ANTE EL SEPULCRO DE LA BRAVA
Acompañado por don Camilo, alcalde velego de Villalba de los Llanos, he visitado el sepulcro de La Brava, María de Monroy, placentina bautizada en 1404 y casada con el poderoso Enrique Enríquez, regidor y Señor de Villalba, en tiempos de luchas locales entre el bando de San Benito y el de Santó Tomé, modernos Jets y Sharks que se enfrentaron en el harlem salmantino del siglo XV.
Peleas a muerte con el beneplácito de los corregidores, el silencio de la justicia, el secreto de los confesores, la complacencia del santoral, el bendición de los clérigos, la tolerancia de sus patronos y la complicidad temerosa de feligreses, parroquianos, vecinos y celadores, que guardaron cobarde silencio ante el caprichoso exterminio de unas vidas casi por estrenar, hasta que el agustino padre Juan logró tranquilizar los ánimos, cuando La Brava ya había y cortado en Portugal las cabezas de los dos mozos que mataron a sus hijos Pedro y Luis.

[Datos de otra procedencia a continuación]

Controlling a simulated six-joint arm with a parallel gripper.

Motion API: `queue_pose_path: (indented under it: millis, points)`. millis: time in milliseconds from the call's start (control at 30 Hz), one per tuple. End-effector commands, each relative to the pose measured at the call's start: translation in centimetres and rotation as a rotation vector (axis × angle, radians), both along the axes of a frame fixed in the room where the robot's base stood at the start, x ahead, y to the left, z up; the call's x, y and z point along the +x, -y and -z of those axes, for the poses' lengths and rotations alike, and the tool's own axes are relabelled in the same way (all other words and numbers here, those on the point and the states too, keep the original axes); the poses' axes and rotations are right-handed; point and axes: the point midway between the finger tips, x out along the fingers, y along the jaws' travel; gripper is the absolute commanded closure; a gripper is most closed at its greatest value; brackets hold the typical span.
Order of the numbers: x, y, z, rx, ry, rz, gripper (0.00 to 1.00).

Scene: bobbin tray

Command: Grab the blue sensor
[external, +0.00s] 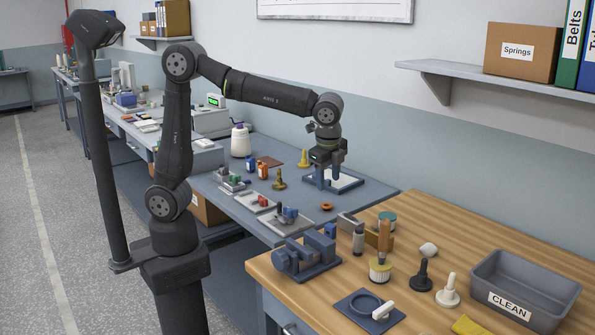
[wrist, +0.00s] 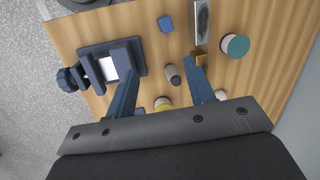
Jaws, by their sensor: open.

En una iglesia escondida y poco visitada de la charrería salmantina, se guardan desde hace siglos bajo una losa los restos de doña María y su marido, con singular discreción, modestia y algún inesperado desatino que no desmerece el hermoso retablo que custodia el sepulcro, imposible de imaginar sin acercarse a Villalba para admirar una obra de arte desconocida en catálogos de arte, que deja boquiabierto al visitante.
Iglesia románica de la Asunción decorada con el escudo de los Enríquez sobre losa mortuoria hoy libre de la reja que la cubría, convertida en puerta metálica de sacristía por sabiduría artesana del herrero de la localidad, tras ser abierta el 14 de julio de 1880 la sepultura que guardaba los cuerpos de Enrique y María.
Junto a la Iglesia, el sencillo palacio de los señores de Villalba, convertido hoy en Ayuntamiento, se alza sobre la belleza y galanura del campo charro, donde pastan reses de lidia entre encinares centenarios y ondulantes praderas en la templanza primaveral, refugio de singular territorio.
Y hasta aquí puedo contar, porque hay cosas que más vale guardar para evitar daños colaterales de quien con intenciones bondadosas, preparó un inculto desaguisado.